■ INFORMATION GIVEN
************

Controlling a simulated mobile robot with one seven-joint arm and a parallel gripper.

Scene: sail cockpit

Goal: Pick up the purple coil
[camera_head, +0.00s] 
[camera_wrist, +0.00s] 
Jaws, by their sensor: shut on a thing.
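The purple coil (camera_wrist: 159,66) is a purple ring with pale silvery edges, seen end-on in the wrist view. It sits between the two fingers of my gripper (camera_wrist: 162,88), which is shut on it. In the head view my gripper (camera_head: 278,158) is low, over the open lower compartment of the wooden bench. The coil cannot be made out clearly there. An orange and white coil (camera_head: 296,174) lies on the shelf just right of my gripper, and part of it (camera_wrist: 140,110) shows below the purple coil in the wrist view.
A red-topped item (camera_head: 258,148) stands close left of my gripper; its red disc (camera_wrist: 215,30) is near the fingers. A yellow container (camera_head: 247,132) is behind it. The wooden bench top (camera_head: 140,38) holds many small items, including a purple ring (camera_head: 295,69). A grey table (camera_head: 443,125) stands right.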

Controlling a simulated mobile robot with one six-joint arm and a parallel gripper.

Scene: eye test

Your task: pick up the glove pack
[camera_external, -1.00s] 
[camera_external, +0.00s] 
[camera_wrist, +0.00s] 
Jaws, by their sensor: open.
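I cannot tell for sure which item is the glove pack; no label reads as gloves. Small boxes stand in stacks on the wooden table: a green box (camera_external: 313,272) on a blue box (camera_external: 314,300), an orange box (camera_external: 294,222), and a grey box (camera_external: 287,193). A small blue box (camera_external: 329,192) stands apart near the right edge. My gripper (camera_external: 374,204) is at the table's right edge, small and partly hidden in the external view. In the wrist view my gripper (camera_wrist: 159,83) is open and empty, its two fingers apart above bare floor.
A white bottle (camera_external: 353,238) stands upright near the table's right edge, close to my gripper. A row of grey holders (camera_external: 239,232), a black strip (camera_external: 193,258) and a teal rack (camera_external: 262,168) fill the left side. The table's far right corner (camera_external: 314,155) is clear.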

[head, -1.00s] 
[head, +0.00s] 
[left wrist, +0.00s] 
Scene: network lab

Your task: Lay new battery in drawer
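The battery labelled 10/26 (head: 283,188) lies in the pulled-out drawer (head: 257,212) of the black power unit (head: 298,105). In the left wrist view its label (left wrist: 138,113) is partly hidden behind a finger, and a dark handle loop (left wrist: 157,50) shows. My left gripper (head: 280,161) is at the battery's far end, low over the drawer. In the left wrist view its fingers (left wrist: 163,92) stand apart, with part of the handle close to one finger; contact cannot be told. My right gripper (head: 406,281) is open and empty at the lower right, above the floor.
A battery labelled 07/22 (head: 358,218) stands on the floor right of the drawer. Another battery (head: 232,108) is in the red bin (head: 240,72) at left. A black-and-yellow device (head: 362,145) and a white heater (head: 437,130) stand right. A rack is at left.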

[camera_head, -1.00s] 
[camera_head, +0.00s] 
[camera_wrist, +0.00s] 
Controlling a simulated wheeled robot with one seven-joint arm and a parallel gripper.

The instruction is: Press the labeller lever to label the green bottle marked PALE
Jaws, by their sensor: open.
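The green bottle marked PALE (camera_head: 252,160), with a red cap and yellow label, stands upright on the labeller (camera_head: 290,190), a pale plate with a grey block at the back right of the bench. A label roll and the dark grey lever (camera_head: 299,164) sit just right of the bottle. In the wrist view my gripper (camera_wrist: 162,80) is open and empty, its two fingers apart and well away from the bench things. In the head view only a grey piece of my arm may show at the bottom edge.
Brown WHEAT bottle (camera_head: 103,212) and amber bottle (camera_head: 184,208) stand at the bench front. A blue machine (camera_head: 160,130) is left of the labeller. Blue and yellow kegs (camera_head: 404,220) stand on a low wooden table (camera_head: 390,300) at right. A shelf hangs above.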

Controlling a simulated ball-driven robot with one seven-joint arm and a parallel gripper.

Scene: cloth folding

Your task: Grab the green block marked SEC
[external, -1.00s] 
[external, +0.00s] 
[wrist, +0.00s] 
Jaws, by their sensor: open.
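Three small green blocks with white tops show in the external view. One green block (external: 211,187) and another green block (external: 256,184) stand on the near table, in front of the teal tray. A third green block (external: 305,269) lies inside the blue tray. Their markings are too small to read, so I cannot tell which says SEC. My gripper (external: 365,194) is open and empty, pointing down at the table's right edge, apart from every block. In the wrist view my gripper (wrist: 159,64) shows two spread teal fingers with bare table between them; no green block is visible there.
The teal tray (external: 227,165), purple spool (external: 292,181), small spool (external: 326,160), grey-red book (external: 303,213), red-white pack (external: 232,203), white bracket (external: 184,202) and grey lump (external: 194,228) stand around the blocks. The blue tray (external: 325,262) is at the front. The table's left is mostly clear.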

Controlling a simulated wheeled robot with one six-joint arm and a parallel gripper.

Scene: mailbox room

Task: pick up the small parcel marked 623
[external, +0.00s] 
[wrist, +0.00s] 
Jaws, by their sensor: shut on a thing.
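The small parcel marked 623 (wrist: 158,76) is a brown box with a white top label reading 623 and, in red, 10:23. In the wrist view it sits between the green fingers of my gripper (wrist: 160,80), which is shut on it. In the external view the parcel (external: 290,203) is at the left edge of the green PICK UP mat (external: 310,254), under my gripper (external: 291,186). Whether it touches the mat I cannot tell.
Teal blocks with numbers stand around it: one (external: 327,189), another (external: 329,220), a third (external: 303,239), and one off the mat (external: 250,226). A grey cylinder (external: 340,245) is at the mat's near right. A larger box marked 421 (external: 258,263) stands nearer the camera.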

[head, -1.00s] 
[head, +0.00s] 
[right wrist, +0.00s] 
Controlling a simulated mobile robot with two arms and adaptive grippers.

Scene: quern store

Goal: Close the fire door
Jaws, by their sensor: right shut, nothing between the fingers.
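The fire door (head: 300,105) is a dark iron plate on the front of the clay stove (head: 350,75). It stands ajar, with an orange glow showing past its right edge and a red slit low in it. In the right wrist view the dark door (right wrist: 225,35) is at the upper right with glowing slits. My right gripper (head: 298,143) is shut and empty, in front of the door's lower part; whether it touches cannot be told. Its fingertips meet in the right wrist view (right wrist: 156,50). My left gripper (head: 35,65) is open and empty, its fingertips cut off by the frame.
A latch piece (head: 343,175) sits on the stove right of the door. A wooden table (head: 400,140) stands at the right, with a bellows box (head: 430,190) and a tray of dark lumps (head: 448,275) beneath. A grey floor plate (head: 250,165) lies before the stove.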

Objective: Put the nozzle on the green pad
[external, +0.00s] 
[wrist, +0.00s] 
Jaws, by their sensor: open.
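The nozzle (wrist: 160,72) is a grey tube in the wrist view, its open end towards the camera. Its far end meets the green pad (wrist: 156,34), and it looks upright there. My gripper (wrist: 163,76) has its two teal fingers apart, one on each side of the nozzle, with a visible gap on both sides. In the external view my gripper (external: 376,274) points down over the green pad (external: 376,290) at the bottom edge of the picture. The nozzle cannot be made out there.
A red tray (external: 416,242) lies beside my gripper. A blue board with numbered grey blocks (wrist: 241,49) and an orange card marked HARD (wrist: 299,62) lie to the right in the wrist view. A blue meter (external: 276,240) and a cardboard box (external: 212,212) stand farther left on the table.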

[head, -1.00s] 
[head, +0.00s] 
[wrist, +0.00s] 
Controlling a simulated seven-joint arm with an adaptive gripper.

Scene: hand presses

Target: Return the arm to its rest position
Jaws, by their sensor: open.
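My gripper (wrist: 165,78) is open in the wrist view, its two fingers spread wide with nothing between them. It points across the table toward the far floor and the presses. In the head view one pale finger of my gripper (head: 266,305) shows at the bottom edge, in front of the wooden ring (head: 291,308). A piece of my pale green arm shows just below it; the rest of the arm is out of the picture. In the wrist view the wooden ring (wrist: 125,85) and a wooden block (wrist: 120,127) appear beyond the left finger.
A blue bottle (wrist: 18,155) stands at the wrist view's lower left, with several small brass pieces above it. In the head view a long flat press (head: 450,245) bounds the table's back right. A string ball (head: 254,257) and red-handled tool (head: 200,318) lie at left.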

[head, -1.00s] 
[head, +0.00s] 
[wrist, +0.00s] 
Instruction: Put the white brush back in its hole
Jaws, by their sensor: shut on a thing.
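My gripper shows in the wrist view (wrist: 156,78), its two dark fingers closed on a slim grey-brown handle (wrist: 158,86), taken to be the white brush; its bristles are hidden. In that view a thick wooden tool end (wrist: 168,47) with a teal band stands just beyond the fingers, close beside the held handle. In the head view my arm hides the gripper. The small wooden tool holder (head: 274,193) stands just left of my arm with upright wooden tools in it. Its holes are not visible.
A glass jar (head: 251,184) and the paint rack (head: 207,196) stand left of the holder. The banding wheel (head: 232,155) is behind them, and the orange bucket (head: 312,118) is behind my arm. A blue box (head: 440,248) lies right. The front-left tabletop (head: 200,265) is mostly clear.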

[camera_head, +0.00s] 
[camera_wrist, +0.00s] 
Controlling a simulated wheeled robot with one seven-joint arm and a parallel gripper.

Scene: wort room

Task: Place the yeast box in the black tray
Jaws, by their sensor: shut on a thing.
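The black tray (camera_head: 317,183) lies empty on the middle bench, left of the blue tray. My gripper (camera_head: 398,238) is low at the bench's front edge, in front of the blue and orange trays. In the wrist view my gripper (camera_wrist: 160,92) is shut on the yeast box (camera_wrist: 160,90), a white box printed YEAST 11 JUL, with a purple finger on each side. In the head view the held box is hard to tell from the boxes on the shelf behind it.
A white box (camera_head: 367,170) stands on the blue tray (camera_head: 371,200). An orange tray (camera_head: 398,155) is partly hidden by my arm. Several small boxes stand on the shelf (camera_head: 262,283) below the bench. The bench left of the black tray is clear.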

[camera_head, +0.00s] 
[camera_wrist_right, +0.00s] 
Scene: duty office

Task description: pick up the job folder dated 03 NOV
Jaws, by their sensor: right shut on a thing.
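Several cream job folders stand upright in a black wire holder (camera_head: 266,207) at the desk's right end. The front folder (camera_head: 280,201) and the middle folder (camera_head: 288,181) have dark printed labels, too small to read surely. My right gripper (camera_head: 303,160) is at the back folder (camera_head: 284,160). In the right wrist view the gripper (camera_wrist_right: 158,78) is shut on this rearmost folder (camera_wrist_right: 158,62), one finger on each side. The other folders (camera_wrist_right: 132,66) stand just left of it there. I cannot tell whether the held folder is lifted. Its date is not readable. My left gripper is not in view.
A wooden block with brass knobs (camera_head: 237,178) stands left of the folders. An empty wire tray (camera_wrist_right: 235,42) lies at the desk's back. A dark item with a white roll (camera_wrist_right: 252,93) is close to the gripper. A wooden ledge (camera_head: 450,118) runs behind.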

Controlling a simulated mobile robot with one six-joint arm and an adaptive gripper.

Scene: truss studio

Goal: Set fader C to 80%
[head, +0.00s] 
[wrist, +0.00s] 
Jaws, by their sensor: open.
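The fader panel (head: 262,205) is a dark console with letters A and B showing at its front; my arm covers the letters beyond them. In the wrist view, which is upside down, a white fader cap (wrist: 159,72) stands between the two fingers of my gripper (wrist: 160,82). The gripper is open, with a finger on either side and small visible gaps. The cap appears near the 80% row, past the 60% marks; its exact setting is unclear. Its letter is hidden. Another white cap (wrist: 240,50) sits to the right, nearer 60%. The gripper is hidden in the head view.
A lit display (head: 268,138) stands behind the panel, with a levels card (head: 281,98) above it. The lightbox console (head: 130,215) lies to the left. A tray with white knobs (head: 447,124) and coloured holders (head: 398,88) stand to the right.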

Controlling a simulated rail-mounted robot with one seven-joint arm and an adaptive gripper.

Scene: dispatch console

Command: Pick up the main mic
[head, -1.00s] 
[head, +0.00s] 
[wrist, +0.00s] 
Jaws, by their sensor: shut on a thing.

************

■ WHAT TO DO
Search the records for the word "simulated", then list every line that has it.

■ WRITTEN SOLUTION
Controlling a simulated mobile robot with one seven-joint arm and a parallel gripper.
Controlling a simulated mobile robot with one six-joint arm and a parallel gripper.
Controlling a simulated wheeled robot with one seven-joint arm and a parallel gripper.
Controlling a simulated ball-driven robot with one seven-joint arm and a parallel gripper.
Controlling a simulated wheeled robot with one six-joint arm and a parallel gripper.
Controlling a simulated mobile robot with two arms and adaptive grippers.
Controlling a simulated seven-joint arm with an adaptive gripper.
Controlling a simulated wheeled robot with one seven-joint arm and a parallel gripper.
Controlling a simulated mobile robot with one six-joint arm and an adaptive gripper.
Controlling a simulated rail-mounted robot with one seven-joint arm and an adaptive gripper.

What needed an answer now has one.